If I had to put a bet on which of today’s crop of young comedians will still be on our screens in a couple of decades time, I’d put my money on Jack Whitehall. I almost hate myself for saying that as he’s has that mix of being posh (and seemingly getting posher with every day) and overconfident that normally results in the reflex reaction, ‘tosser’.
Indeed, the more you find out about him, the more you want to hate him on principle – educated at the extremely exclusive Harrodian School and Marlborough College (where he had Robert Pattinson and Kate Middleton as fellow students), his father was the agent of the likes of Judi Dench and Colin Firth and his godfather is Nigel Havers. However he has a perhaps surprising self-awareness, candid attitude and endearing quality that quickly wins you over if you let it. There have been some who’ve claimed Whitehall is more a product than a comedian – a young, good looking guy being sold to us like a manufactured band – however this DVD is here to prove that people are looking at things backwards. He’s become increasingly ubiquitous as he’s good at what he does, and the fact he’s well-spoken and photogenic is just a handy byproduct that helps ensure extra exposure. The fact is though, if he wasn’t funny, he would indeed have just been plonked on the knee-jerk tosser pile.
This first live DVD was shot earlier this year at Hammersmith Apollo and sees him on fine form, riffing on everything from seeing a taping of The Jeremy Kyle Show to how his mother hasn’t gotten over the fact Kate Middleton married Prince William rather than him. There are a lot of good jokes and very funny moments, but what sets it apart from many other comics is that it often goes right to the edge of stand-up, to the point where it tips into one-man show. Although many comics tell stories, Whitehall takes it further, fully playing all the parts and providing the narration. It’s the difference between telling stories and genuine storytelling, so that certain parts of the set are structured to pull the audience in so they’re not just laughing but hanging on Jack’s words to find out what happens next.
It’s slightly theatrical (in a good way) and Whitehall gives a real, full-on performance, using his poshness and vocabulary (he’s a gift for pedants, as he so often uses the technically correct word, when most people are grammar guide wrong) to turn a comedy story into a great big exaggerated monologue. Indeed it’s this ability that convinces me more than anything that he’ll be around for a long time, as it suggests a versatility he’ll really be able to draw upon – indeed he’s already turned his hand to presenting and sitcoms on Channel 4 and BBC 3.

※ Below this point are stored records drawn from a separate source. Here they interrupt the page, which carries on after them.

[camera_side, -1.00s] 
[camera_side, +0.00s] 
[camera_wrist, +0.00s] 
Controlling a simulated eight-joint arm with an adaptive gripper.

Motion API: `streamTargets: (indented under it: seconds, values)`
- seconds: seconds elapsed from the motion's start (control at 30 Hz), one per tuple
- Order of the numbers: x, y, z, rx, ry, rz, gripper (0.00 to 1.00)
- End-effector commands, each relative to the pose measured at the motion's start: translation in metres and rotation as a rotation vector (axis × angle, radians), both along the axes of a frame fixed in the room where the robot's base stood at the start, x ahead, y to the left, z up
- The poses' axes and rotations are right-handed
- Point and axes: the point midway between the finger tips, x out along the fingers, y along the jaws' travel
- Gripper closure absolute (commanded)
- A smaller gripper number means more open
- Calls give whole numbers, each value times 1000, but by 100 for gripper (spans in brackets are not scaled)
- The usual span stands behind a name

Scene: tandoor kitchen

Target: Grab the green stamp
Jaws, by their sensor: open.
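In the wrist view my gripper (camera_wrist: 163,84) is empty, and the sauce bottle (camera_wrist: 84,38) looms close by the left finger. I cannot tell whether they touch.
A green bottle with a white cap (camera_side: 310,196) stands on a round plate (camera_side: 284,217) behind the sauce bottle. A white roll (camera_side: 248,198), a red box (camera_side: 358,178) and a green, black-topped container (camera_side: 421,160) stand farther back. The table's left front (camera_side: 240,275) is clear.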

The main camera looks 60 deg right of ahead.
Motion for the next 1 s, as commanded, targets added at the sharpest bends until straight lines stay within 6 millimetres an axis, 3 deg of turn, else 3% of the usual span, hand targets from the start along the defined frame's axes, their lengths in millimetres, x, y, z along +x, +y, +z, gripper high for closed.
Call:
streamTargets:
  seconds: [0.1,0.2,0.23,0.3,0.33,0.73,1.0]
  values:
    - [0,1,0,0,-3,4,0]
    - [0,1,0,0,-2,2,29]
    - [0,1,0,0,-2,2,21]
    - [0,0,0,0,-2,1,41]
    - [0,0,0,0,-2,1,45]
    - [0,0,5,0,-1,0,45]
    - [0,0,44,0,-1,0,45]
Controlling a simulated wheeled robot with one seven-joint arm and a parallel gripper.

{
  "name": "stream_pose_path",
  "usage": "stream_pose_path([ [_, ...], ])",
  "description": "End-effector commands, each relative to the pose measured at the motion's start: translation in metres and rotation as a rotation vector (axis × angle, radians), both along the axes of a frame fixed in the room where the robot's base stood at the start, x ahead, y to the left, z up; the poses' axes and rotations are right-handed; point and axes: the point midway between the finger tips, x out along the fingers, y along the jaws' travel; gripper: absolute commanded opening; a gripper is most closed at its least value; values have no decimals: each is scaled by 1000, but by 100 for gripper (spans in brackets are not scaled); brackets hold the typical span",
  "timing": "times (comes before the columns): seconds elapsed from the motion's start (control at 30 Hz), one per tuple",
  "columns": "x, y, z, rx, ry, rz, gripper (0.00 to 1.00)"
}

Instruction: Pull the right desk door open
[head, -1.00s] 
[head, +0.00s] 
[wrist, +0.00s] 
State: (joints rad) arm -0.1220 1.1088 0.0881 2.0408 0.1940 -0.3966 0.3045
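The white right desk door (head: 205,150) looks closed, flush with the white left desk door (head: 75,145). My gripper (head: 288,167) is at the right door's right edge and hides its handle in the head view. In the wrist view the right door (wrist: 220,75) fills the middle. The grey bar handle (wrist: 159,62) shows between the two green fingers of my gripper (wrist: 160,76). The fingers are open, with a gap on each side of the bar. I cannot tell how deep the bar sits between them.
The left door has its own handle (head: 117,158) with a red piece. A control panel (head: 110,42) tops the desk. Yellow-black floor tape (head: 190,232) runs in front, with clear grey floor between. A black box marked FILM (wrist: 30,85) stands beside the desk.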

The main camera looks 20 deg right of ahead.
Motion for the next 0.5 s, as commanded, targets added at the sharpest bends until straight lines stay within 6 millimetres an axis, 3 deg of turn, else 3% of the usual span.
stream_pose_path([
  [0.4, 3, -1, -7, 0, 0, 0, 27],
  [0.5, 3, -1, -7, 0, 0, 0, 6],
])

As mentioned, his poshness helps out, but so does his overconfidence, as it means that things other young guys might try to play down or hide, he uses to improve his act. He is well aware that he can be very camp, and while a lot of heterosexual, 24-year-olds would try to butch it up, Whitehall’s more than happy to mine his more flamboyant tendencies both for material (such as his youthful obsession with Robin Hood) and to accent his onstage style.
I don’t want to gush too much as not everything works, such as an extended anecdote about going to a Swedish House Mafia gig with a little person, which verges on sounding mean-spirited and making fun of someone’s disability. Likewise there are moments when his mistakes and ad-libs sound a little too practised and you’re aware he’s probably been making the same flubs for months. The conclusion, which sees Whitehall once more ripping into old schoolmate Robert Pattinson, also feels a bit like pandering following the success of previous, similar skits. However these things are outweighed by the fact that it’s a very funny gig and Whitehall is a very talented performer – and I use that word deliberately, as it’s the performance even more than the admittedly good material that makes this work.
I’m sure there are many of you who, like me, initially looked at this young, good-looking posh boy and dismissed him on principle, but I’d urge you to give him a chance, as you may be surprised at how much he can make you laugh.
Overall Verdict: A great first DVD from a young man who’s both very funny and a surprisingly good performer. He may be the sort of person we normally love to hate, but he’s self-aware and talented enough to make what could have been liabilities great assets, and which could see him sticking around for years to come.